[WHAT IS EXPECTED]: Strip the pictures and reproduce the rest of the listing exactly.
* begin SUPPLIED DATA *
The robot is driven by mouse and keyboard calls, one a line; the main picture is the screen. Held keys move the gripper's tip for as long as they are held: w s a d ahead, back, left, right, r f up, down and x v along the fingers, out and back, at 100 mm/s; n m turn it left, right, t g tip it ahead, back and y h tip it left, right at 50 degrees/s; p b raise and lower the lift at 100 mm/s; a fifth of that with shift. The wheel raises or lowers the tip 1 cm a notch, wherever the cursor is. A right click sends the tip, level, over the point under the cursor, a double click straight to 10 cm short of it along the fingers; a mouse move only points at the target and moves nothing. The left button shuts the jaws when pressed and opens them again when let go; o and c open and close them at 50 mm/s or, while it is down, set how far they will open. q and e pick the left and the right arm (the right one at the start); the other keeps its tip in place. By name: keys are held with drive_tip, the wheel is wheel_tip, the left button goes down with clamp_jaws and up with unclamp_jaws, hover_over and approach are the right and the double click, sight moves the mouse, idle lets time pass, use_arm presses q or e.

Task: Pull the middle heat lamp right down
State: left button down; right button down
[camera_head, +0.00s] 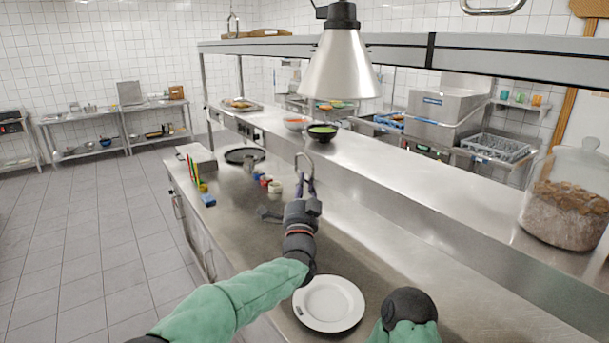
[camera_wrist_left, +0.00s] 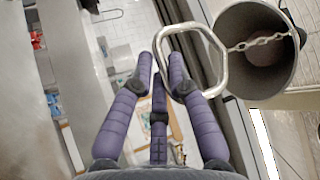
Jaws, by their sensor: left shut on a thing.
* end SUPPLIED DATA *
[REPLY]:
The robot is driven by mouse and keyboard calls, one a line; the main picture is the screen. Held keys move the gripper's tip for as long as they are held: w s a d ahead, back, left, right, r f up, down and x v along the fingers, out and back, at 100 mm/s; n m turn it left, right, t g tip it ahead, back and y h tip it left, right at 50 degrees/s; p b raise and lower the lift at 100 mm/s; a fifth of that with shift. The wheel raises or lowers the tip 1 cm a notch, wherever the cursor is. A right click sends the tip, level, over the point under the cursor, a double click straight to 10 cm short of it along the fingers; a mouse move only points at the target and moves nothing. The left button shuts the jaws when pressed and opens them again when let go; o and c open and close them at 50 mm/s or, while it is down, set how far they will open. q and e pick the left and the right arm (the right one at the start); the other keeps its tip in place. By name: keys are held with drive_tip, the wheel is wheel_tip, the left button goes down with clamp_jaws and up with unclamp_jaws, hover_over and approach are the right and the double click, sight moves the mouse, idle lets time pass, use_arm presses q or e.

Task: Pull the middle heat lamp right down
State: left button down; right button down
[camera_head, +0.00s] 
[camera_wrist_left, +0.00s] 
Jaws, by their sensor: left shut on a thing.

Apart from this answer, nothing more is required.